- [Exercise aim]
State how many lines contain the string "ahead", and write nothing else.

○ ○ ○

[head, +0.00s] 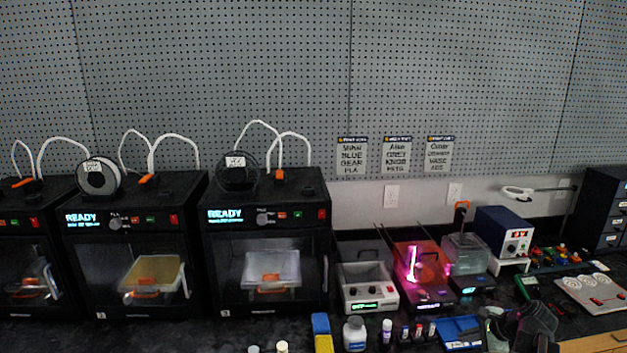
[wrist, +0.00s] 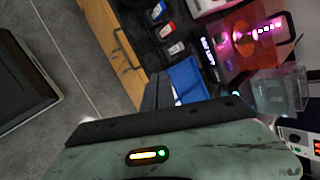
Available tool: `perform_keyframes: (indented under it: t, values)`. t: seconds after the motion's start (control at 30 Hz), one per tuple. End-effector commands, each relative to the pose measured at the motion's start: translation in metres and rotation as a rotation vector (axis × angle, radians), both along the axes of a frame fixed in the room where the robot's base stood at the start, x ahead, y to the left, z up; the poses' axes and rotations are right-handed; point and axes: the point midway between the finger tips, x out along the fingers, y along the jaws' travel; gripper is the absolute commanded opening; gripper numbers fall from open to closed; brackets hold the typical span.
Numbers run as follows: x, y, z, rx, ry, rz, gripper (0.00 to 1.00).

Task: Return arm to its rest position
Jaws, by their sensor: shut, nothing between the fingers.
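My arm shows in the head view at the lower right, as dark and grey-green links above the front of the black bench (head: 210,335). In the wrist view my gripper (wrist: 158,92) shows as a dark narrow shape beside a blue tray (wrist: 188,78). It is shut with nothing between its fingers. A grey-green housing of mine with an orange and a green light fills the bottom of the wrist view and hides what lies below.
Several black 3D printers (head: 266,245) stand at the left. A grey control box (head: 368,287), an orange machine with pink light (head: 425,270) and a blue power supply (head: 503,238) stand to the right. A white bottle (head: 355,334) is near the front. Grey floor (wrist: 75,55) is open.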

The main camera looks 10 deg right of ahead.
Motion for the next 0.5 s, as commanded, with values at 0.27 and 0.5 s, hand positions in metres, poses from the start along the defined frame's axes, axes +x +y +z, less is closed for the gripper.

○ ○ ○

- [Worked solution]
2